- What this task involves -
Transcribe the whole listing below without changing a word, but leave out every image.

- Record excerpts -
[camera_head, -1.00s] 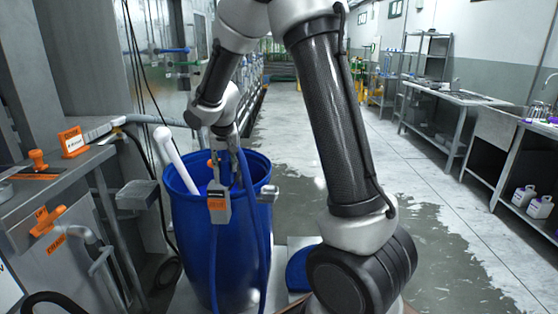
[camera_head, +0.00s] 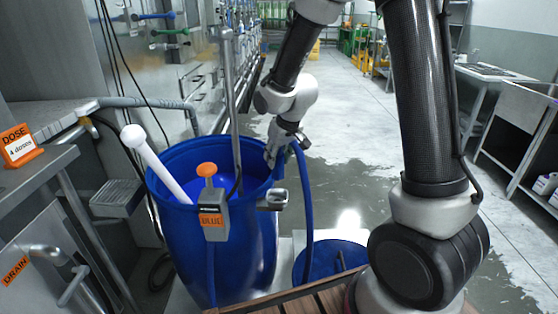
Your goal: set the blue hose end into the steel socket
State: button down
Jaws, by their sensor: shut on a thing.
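The blue hose (camera_head: 307,200) arches up beside the drum's right side and hangs down toward the floor. My gripper (camera_head: 271,156) is shut on its upper end, above the right part of the drum's rim; the hose end itself is mostly hidden by the fingers. A short grey steel fitting, which looks like the steel socket (camera_head: 272,199), sticks out from the drum's front right rim beside the valve box. The gripper and hose end are above and behind this socket, apart from it.
The blue drum (camera_head: 240,255) holds blue liquid, a white paddle (camera_head: 155,163) and an upright metal pole (camera_head: 231,90). An orange-knobbed valve box (camera_head: 213,216) hangs on its front rim. A blue lid (camera_head: 330,262) lies on the floor to the right. Steel benches stand left.

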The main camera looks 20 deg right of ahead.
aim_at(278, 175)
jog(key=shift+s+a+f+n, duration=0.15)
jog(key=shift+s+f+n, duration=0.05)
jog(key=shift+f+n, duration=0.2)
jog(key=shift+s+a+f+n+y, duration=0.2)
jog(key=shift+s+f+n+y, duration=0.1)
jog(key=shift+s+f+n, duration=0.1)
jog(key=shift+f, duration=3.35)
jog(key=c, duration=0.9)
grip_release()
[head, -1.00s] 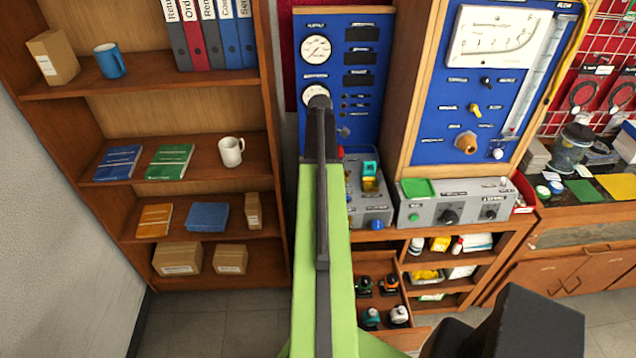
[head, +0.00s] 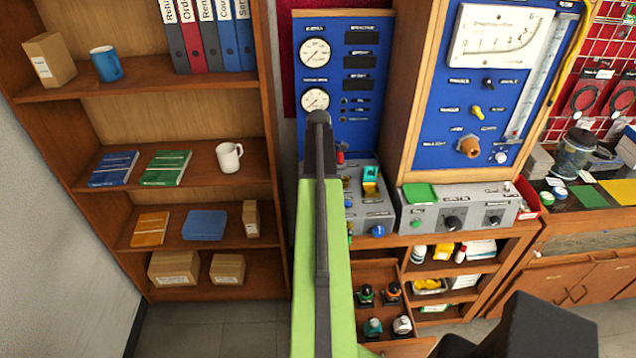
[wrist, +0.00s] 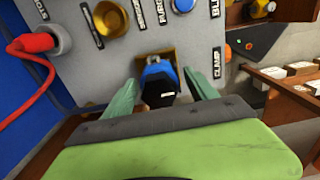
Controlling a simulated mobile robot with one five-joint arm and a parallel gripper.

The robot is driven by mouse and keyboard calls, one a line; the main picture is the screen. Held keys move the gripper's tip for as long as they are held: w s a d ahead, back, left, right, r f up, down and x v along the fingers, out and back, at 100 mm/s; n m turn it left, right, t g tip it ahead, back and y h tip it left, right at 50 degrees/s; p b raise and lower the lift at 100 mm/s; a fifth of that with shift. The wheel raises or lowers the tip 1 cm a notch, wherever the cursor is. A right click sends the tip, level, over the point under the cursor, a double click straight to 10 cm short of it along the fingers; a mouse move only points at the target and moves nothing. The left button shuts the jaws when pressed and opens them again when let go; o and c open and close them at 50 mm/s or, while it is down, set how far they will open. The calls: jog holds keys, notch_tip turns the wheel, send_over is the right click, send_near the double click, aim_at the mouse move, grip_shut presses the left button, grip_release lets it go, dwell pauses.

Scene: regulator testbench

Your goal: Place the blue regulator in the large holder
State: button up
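A regulator with a blue end (wrist: 158,74) and a black body stands between the two fingers of my gripper (wrist: 162,88) in the wrist view. The green fingers are apart, with narrow gaps on both sides of it. The blue end meets a gold square holder (wrist: 170,54) on the grey panel; I cannot tell how deep it sits. A blue knob-like part (head: 378,230) shows at the grey box's front.
A red hose (wrist: 38,43) plugs into the panel at left. In the head view, an open drawer (head: 375,272) holds several small regulators. A grey control box (head: 458,208) stands to the right. A bookshelf (head: 200,93) fills the left side.

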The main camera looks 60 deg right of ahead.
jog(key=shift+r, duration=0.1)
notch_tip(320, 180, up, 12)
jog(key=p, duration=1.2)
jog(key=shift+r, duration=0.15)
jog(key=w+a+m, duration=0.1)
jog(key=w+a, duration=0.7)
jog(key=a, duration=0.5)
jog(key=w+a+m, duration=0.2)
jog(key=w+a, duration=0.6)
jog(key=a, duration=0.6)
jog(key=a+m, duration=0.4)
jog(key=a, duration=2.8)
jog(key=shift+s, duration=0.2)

- The completed task -
[camera_head, -1.00s] 
[camera_head, +0.00s] 
Your goal: set the blue hose end into the steel socket
State: button down
Jaws, by their sensor: shut on a thing.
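The blue hose (camera_head: 307,200) arches up beside the drum's right side and hangs down toward the floor. My gripper (camera_head: 271,156) is shut on its upper end, above the right part of the drum's rim; the hose end itself is mostly hidden by the fingers. A short grey steel fitting, which looks like the steel socket (camera_head: 272,199), sticks out from the drum's front right rim beside the valve box. The gripper and hose end are above and behind this socket, apart from it.
The blue drum (camera_head: 240,255) holds blue liquid, a white paddle (camera_head: 155,163) and an upright metal pole (camera_head: 231,90). An orange-knobbed valve box (camera_head: 213,216) hangs on its front rim. A blue lid (camera_head: 330,262) lies on the floor to the right. Steel benches stand left.

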The main camera looks 20 deg right of ahead.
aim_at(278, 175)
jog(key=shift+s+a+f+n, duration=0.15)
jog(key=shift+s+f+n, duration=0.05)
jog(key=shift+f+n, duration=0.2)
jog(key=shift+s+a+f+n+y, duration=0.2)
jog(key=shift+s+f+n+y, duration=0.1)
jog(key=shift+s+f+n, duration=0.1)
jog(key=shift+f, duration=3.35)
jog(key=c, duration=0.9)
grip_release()
[head, -1.00s] 
[head, +0.00s] 
[wrist, +0.00s] 
Controlling a simulated mobile robot with one five-joint arm and a parallel gripper.

The robot is driven by mouse and keyboard calls, one a line; the main picture is the screen. Held keys move the gripper's tip for as long as they are held: w s a d ahead, back, left, right, r f up, down and x v along the fingers, out and back, at 100 mm/s; n m turn it left, right, t g tip it ahead, back and y h tip it left, right at 50 degrees/s; p b raise and lower the lift at 100 mm/s; a fifth of that with shift. The wheel raises or lowers the tip 1 cm a notch, wherever the cursor is. A right click sends the tip, level, over the point under the cursor, a double click straight to 10 cm short of it along the fingers; a mouse move only points at the target and moves nothing. The left button shuts the jaws when pressed and opens them again when let go; o and c open and close them at 50 mm/s or, while it is down, set how far they will open. The calls: jog holds keys, notch_tip turns the wheel, send_over is the right click, send_near the double click, aim_at the mouse move, grip_shut presses the left button, grip_release lets it go, dwell pauses.

Scene: regulator testbench

Your goal: Place the blue regulator in the large holder
State: button up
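A regulator with a blue end (wrist: 158,74) and a black body stands between the two fingers of my gripper (wrist: 162,88) in the wrist view. The green fingers are apart, with narrow gaps on both sides of it. The blue end meets a gold square holder (wrist: 170,54) on the grey panel; I cannot tell how deep it sits. A blue knob-like part (head: 378,230) shows at the grey box's front.
A red hose (wrist: 38,43) plugs into the panel at left. In the head view, an open drawer (head: 375,272) holds several small regulators. A grey control box (head: 458,208) stands to the right. A bookshelf (head: 200,93) fills the left side.

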The main camera looks 60 deg right of ahead.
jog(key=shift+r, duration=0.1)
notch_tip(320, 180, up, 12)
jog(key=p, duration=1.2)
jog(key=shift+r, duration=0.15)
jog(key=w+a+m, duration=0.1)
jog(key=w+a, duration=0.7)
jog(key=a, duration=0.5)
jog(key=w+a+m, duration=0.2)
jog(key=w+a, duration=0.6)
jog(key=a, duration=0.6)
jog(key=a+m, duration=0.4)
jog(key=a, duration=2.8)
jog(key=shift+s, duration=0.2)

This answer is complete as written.